_Records to use_.

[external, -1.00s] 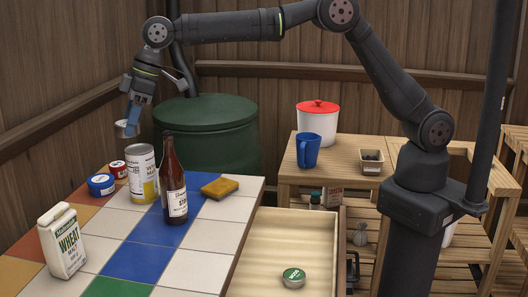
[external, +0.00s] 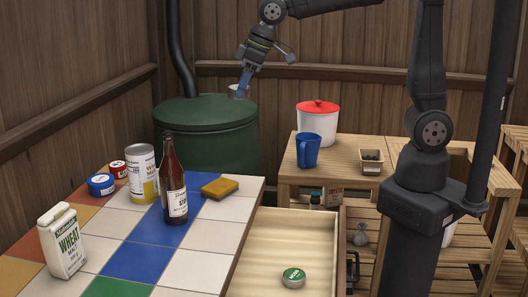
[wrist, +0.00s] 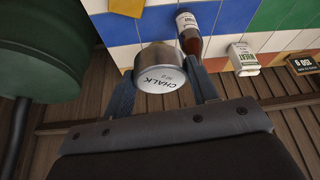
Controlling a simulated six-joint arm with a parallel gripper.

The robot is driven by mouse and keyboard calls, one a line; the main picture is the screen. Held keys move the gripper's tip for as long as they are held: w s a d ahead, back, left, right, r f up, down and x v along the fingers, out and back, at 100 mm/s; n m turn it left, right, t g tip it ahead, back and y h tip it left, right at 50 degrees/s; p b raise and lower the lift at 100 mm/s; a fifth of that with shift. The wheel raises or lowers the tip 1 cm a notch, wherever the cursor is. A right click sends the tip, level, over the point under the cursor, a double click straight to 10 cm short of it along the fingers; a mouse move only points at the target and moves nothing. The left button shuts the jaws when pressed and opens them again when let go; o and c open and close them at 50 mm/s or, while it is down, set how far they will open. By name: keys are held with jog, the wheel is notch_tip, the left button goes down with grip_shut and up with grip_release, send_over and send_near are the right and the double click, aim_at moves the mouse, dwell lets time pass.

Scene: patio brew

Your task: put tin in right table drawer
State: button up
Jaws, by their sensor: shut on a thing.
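My gripper (external: 243,87) is shut on a small silvery tin (wrist: 160,82) marked CHALK. The tin sits between the two blue fingers in the wrist view, and a bit of it (external: 235,92) shows in the external view, held high in front of the green barrel. The open table drawer (external: 262,238) is a pale wooden tray at the right end of the tiled table, below and to the right of my gripper. A small green-lidded tin (external: 293,277) lies in its near part.
The tiled table (external: 130,258) holds a brown bottle (external: 173,185), a large malt can (external: 142,172), a yellow sponge (external: 220,187), blue and red tins and a wheat malt carton (external: 62,240). A wooden bench behind carries a blue mug (external: 308,153) and a red-lidded pot (external: 318,125).

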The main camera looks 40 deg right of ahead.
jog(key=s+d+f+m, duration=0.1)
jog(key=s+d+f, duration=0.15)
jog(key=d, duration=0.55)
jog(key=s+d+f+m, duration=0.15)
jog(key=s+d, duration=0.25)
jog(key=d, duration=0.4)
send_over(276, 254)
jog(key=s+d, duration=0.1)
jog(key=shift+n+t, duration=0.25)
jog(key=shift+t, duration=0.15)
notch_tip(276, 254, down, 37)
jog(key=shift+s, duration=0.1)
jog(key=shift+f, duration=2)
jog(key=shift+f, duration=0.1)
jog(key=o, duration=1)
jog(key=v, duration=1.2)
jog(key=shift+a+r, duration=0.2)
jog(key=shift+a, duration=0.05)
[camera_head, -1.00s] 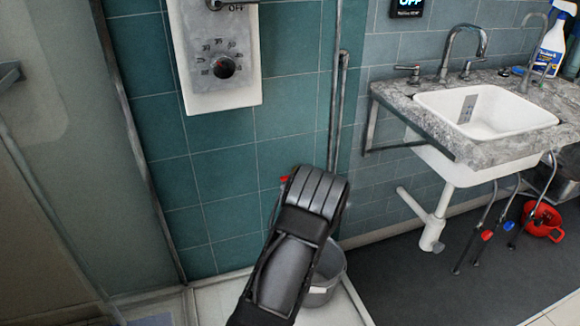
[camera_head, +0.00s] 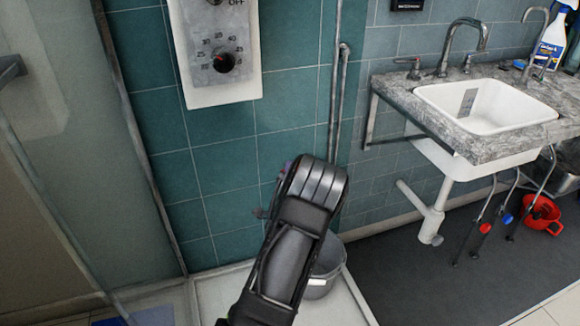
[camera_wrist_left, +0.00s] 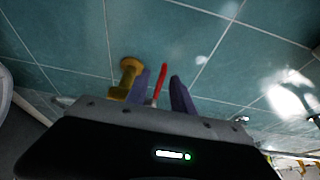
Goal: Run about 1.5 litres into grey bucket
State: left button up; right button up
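The grey bucket (camera_head: 328,270) stands on the white tray by the tiled wall, partly hidden behind my arm. My left gripper (camera_head: 274,190) is at the wall above and left of the bucket, mostly hidden by my own wrist. In the left wrist view my left gripper (camera_wrist_left: 162,88) has its two purple fingers apart. A red lever (camera_wrist_left: 161,80) shows between them, with a visible gap to each finger. A brass fitting (camera_wrist_left: 130,73) shows just left of the fingers. The bucket's inside is hidden. My right gripper is in neither view.
A white shower control panel (camera_head: 218,85) hangs on the wall above. A glass screen (camera_head: 70,160) stands at the left. A sink (camera_head: 490,105) in a stone counter (camera_head: 400,90) is at the right, with a red bucket (camera_head: 541,214) on the dark floor below.

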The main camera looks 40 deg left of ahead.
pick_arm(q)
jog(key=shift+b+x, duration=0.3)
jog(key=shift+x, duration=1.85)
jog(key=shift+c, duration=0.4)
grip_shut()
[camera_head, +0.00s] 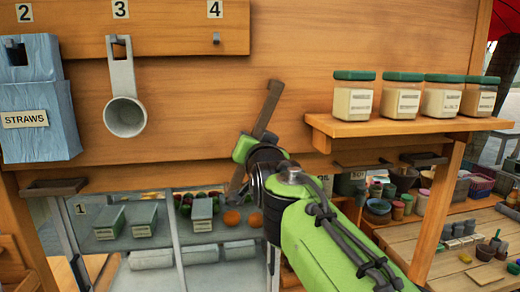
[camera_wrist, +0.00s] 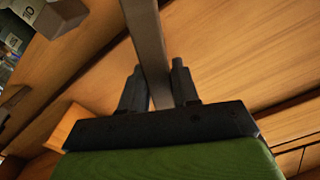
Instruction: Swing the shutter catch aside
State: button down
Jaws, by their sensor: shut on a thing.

_What is required_. Omit the pictures. Transcribe every record exactly.

_Output_.
[external, -1.00s] 
[external, +0.00s] 
[wrist, +0.00s] 
Controlling a simulated six-joint arm with a parallel gripper.

The robot is driven by mouse and keyboard calls, one a line; the main picture is the screen. Held keys move the gripper's tip for as long as they are held: w s a d ahead, back, left, right, r f up, down and x v along the fingers, out and back, at 100 mm/s; n m turn it left, right, t g tip it ahead, back and y h tip it left, right at 50 degrees/s; p b raise and lower the lift at 100 mm/s; a fifth of that with shift. The wheel raises or lowers the tip 1 cm a notch, wherever the cursor is. A right click sends the tip, level, over the point under the cursor, a double click straight to 10 cm short of it along the fingers; a mouse move only points at the target and moves nothing. The left button shuts the jaws when pressed and opens them again when let go; o and c open and close them at 50 mm/s or, while it is down, set how far they will open. By name: keys are held with jog, the wheel is notch_tip, the left button goes down with grip_shut and up with grip_release, send_over and send_near are the right and the double click, aim_at moves the mouse, dwell lets time pass.

Scene: patio brew

Your task: put tin in right table drawer
State: button up
Jaws, by their sensor: shut on a thing.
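My gripper (external: 243,87) is shut on a small silvery tin (wrist: 160,82) marked CHALK. The tin sits between the two blue fingers in the wrist view, and a bit of it (external: 235,92) shows in the external view, held high in front of the green barrel. The open table drawer (external: 262,238) is a pale wooden tray at the right end of the tiled table, below and to the right of my gripper. A small green-lidded tin (external: 293,277) lies in its near part.
The tiled table (external: 130,258) holds a brown bottle (external: 173,185), a large malt can (external: 142,172), a yellow sponge (external: 220,187), blue and red tins and a wheat malt carton (external: 62,240). A wooden bench behind carries a blue mug (external: 308,153) and a red-lidded pot (external: 318,125).

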The main camera looks 40 deg right of ahead.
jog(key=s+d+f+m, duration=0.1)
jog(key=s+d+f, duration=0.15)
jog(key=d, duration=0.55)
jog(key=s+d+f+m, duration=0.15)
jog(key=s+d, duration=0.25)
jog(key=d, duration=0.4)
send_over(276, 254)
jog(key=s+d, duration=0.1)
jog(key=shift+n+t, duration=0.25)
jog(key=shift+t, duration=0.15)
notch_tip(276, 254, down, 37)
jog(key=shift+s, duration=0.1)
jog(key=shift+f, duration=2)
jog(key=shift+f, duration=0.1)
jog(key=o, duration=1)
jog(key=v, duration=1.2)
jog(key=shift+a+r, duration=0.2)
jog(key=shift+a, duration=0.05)
[camera_head, -1.00s] 
[camera_head, +0.00s] 
[camera_wrist_left, +0.00s] 
Goal: Run about 1.5 litres into grey bucket
State: left button up; right button up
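The grey bucket (camera_head: 328,270) stands on the white tray by the tiled wall, partly hidden behind my arm. My left gripper (camera_head: 274,190) is at the wall above and left of the bucket, mostly hidden by my own wrist. In the left wrist view my left gripper (camera_wrist_left: 162,88) has its two purple fingers apart. A red lever (camera_wrist_left: 161,80) shows between them, with a visible gap to each finger. A brass fitting (camera_wrist_left: 130,73) shows just left of the fingers. The bucket's inside is hidden. My right gripper is in neither view.
A white shower control panel (camera_head: 218,85) hangs on the wall above. A glass screen (camera_head: 70,160) stands at the left. A sink (camera_head: 490,105) in a stone counter (camera_head: 400,90) is at the right, with a red bucket (camera_head: 541,214) on the dark floor below.

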The main camera looks 40 deg left of ahead.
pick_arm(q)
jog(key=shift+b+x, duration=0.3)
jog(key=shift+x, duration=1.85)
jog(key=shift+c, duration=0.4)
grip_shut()
[camera_head, +0.00s] 
[camera_wrist, +0.00s] 
Instruction: Swing the shutter catch aside
State: button down
Jaws, by their sensor: shut on a thing.

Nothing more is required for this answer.